Well, he has made a few fairly fiery speeches recently, but basically, he knows speeches won’t do much good. His supporters are disappointed because it has been a long, grim recession, and for most Americans, it is still not over. Obama couldn’t get another economic stimulus bill through Congress at this point, even if he thought it was a good idea, so he can’t hurry the recovery up.

Some of the people who voted Democratic in 2008 are also very cross because Obama has not brought American troops home from Afghanistan as fast as they hoped, or hasn’t got any legislation about climate change through Congress, but he can’t deliver on those things this year either. All he actually has at his disposal is words, and they won’t be enough to re-motivate disillusioned Democrats.

The Democrats lack all conviction, while the Republican base is filled with passionate intensity. Obama’s approval rating of 44 per cent is not especially low for a US president two years into his first term — Ronald Reagan and Bill Clinton were considerably lower at this point in their presidencies — but most of his supporters won’t bother to vote in this election, while almost all of his enemies will.

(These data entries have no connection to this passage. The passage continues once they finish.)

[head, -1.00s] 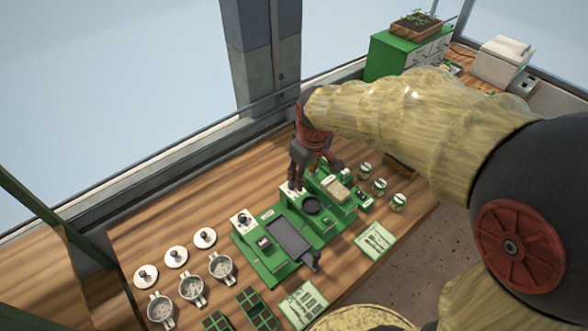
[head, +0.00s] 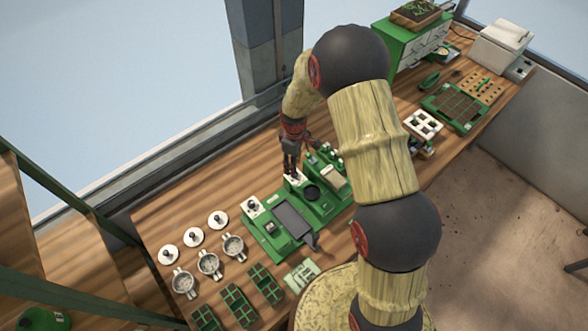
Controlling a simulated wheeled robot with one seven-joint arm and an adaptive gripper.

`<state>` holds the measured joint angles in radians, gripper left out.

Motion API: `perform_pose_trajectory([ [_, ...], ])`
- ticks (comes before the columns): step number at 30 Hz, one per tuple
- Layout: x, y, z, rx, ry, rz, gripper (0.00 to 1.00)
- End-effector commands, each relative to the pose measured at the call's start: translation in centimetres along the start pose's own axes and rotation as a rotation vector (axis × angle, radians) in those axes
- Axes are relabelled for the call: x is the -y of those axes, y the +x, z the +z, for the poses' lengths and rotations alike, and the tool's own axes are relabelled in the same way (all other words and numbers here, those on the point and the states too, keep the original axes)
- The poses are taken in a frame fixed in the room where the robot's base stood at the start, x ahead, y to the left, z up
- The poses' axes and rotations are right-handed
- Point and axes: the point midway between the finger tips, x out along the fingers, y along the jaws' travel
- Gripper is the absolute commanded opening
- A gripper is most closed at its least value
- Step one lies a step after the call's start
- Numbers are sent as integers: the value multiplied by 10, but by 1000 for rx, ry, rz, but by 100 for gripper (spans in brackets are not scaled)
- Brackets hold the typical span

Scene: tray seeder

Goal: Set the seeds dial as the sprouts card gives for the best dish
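The green tray seeder (head: 268,246) stands on the wooden bench. One dark knob on a white plate (head: 252,206) sits at its left end. A second white plate (head: 295,181) lies right below my gripper (head: 291,176), whose fingers point down and cover most of it. Any knob there is hidden, and I cannot tell whether the fingers touch it. The finger gap is too small to judge. The dial labels are too small to read. A green and white card (head: 301,275) lies in front of the seeder; its text is unreadable, so I cannot tell whether it is the sprouts card.
Several lidless metal dishes (head: 208,264) and round lids (head: 193,237) are at the left. Green cell trays (head: 265,283) lie in front of them. A green cabinet (head: 408,45), a soil tray (head: 456,107) and a white box (head: 500,47) are at the back right. My arm hides the bench right of the seeder.

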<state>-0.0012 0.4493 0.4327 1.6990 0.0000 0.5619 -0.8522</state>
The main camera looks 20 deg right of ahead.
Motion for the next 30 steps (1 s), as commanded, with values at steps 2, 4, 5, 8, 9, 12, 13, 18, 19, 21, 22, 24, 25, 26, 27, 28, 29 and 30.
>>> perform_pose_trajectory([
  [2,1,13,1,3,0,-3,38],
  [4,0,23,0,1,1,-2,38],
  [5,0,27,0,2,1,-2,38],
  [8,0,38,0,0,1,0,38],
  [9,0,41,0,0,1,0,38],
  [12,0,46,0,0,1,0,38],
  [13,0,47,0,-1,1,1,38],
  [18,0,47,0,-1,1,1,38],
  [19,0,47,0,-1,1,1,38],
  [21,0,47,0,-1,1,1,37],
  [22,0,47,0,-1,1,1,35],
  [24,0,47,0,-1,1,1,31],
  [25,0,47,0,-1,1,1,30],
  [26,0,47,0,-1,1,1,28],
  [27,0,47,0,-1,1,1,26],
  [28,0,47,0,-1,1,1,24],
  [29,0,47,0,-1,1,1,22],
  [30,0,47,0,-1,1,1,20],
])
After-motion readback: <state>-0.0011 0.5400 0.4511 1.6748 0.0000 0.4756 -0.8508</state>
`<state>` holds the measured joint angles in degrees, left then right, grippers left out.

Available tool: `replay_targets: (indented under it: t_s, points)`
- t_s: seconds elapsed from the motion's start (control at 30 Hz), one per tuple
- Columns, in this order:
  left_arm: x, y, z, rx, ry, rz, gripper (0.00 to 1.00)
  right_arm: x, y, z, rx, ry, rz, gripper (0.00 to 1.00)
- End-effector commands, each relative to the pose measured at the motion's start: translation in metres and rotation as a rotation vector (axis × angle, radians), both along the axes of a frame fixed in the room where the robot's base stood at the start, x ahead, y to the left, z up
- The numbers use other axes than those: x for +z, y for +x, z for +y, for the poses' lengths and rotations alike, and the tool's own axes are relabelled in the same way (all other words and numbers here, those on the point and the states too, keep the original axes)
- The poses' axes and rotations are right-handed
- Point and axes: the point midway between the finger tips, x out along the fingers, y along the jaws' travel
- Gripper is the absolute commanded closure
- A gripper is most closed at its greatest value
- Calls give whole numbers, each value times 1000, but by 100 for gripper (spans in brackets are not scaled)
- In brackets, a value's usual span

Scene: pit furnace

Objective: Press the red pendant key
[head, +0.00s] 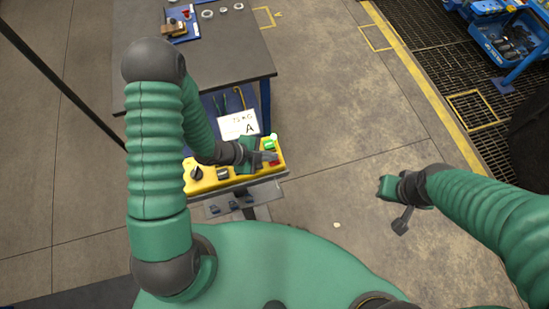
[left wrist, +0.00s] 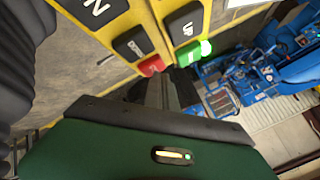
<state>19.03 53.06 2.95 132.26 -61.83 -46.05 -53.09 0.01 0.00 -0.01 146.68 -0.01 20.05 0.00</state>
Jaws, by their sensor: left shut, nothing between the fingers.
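The yellow pendant box (head: 209,183) lies below the table's front edge, with dark keys and knobs. The red key (head: 275,161) is at its right end, partly hidden by my left gripper (head: 268,157). The red key also shows in the left wrist view (left wrist: 151,66), beside a lit green key (left wrist: 190,54). My left gripper is shut and empty, its fingertips right by the red key in the left wrist view (left wrist: 160,84). I cannot tell whether they touch it. My right gripper (head: 402,221) hangs over the floor to the right, away from the pendant; its jaws are unclear.
A white card marked A (head: 238,124) stands behind the pendant. A grey table (head: 225,50) with rings and small parts is beyond it. Blue bins (head: 505,45) stand at the far right past a floor grating. The floor between is mostly clear.

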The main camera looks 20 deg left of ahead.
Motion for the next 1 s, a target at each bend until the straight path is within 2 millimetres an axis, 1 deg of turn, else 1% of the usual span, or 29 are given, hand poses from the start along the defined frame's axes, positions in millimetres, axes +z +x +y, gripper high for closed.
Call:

If you really believe that your country has been hijacked by a Muslim Communist who was born in Kenya (or a cannibal troll who was born in Mordor, or whatever), then you will certainly get out and vote. If all of the retired white people vote, and only the usual mid-term proportion of all the other demographics does, then the Democrats will lose both houses of Congress. So why isn’t Obama more worried about it?

He will certainly regret that so many long-serving Democratic senators and congressmen are going to lose their seats this autumn, but it really does not much matter to him who controls the Congress for the next two years. He can’t hope to get any more legislation, even through the current Congress since the Democrats lost their ‘super-majority’ of 60 seats in the Senate last January, so what’s the difference?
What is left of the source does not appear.